The problem => Starting at the line that contains "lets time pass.", restate each line word for word through the final line of the data, keeping both ends.

(Robot episode records)
## begin

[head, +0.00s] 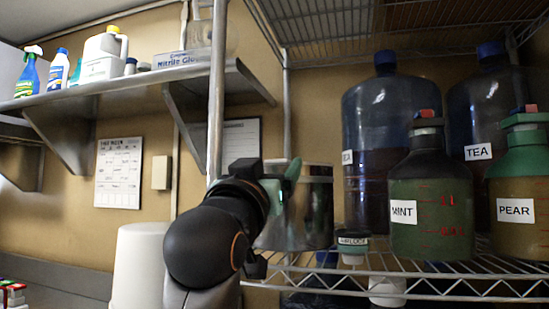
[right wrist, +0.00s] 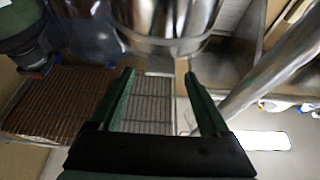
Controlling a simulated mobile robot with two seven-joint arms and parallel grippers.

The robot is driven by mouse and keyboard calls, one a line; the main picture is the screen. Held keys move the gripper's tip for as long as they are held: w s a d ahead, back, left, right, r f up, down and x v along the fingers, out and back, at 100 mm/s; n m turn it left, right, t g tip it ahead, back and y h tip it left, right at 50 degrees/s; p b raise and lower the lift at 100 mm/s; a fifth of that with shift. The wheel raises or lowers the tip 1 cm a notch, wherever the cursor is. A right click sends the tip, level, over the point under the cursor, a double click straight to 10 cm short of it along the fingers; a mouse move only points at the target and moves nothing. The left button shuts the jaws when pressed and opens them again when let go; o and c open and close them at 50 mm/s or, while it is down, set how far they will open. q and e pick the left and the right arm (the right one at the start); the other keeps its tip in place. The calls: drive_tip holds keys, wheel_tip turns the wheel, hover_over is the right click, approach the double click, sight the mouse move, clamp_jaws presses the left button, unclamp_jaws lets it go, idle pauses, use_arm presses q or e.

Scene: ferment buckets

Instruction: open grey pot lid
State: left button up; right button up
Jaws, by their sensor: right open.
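A shiny metal pot (head: 320,205) stands on the wire shelf, partly hidden behind my right arm and gripper. In the right wrist view the pot (right wrist: 165,18) shows at the top centre, with its rim toward my fingers. A small grey piece (right wrist: 160,66), perhaps the lid's handle, sticks out from the rim between my fingertips. I cannot tell whether the fingers touch it. My right gripper (head: 284,184) is in front of the pot, with green fingers. It is open in the wrist view (right wrist: 158,78). My left gripper is not in view.
On the wire shelf (head: 440,286) right of the pot stand a small airlock jar (head: 352,247), a mint jug (head: 432,195), a pear jug (head: 520,190) and large tea bottles (head: 378,110). A white bucket (head: 138,265) stands left of my arm. A metal wall shelf (head: 130,97) is above left.

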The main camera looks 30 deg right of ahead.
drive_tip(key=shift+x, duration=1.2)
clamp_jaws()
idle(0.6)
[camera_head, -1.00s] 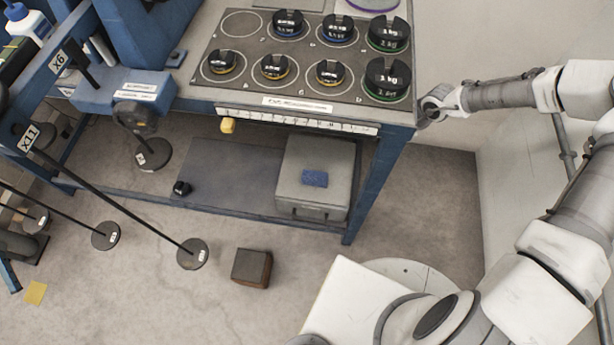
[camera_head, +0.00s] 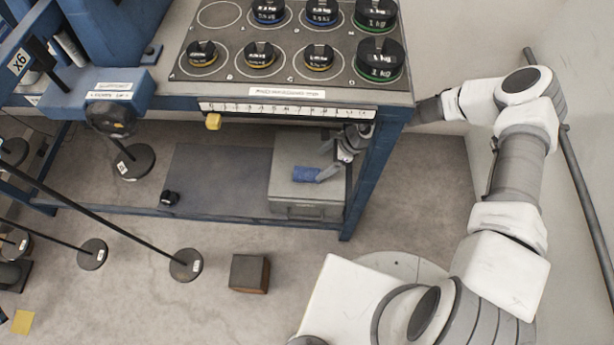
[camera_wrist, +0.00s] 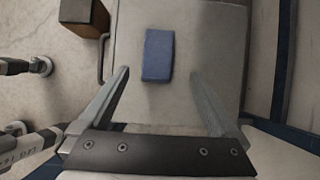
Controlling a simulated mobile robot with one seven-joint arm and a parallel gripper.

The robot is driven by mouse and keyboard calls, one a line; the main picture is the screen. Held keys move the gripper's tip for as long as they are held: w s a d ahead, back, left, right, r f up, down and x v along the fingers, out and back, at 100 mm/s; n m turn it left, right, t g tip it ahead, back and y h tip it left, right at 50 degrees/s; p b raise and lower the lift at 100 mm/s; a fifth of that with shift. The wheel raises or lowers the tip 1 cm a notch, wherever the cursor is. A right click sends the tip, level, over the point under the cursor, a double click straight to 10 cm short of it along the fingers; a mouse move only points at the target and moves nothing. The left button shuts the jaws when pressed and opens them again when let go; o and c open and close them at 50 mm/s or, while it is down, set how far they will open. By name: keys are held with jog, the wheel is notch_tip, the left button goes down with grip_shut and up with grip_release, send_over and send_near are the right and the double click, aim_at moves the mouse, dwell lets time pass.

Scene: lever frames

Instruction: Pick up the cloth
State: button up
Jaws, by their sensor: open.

## end

Solution =>
The robot is driven by mouse and keyboard calls, one a line; the main picture is the screen. Held keys move the gripper's tip for as long as they are held: w s a d ahead, back, left, right, r f up, down and x v along the fingers, out and back, at 100 mm/s; n m turn it left, right, t g tip it ahead, back and y h tip it left, right at 50 degrees/s; p b raise and lower the lift at 100 mm/s; a fifth of that with shift. The wheel raises or lowers the tip 1 cm a notch, wherever the cursor is. A right click sends the tip, level, over the point under the cursor, a double click straight to 10 cm short of it along the fingers; a mouse move only points at the target and moves nothing. The left button shuts the jaws when pressed and opens them again when let go; o and c open and close them at 50 mm/s or, while it is down, set how far they will open. By name: keys are held with jog, the wheel is notch_tip, the left button goes down with grip_shut and up with grip_release, send_over and send_near are the right and the double click, aim_at moves the mouse, dwell lets time pass.

Scene: lever frames

Instruction: Pick up the cloth
State: button up
Jaws, by their sensor: open.

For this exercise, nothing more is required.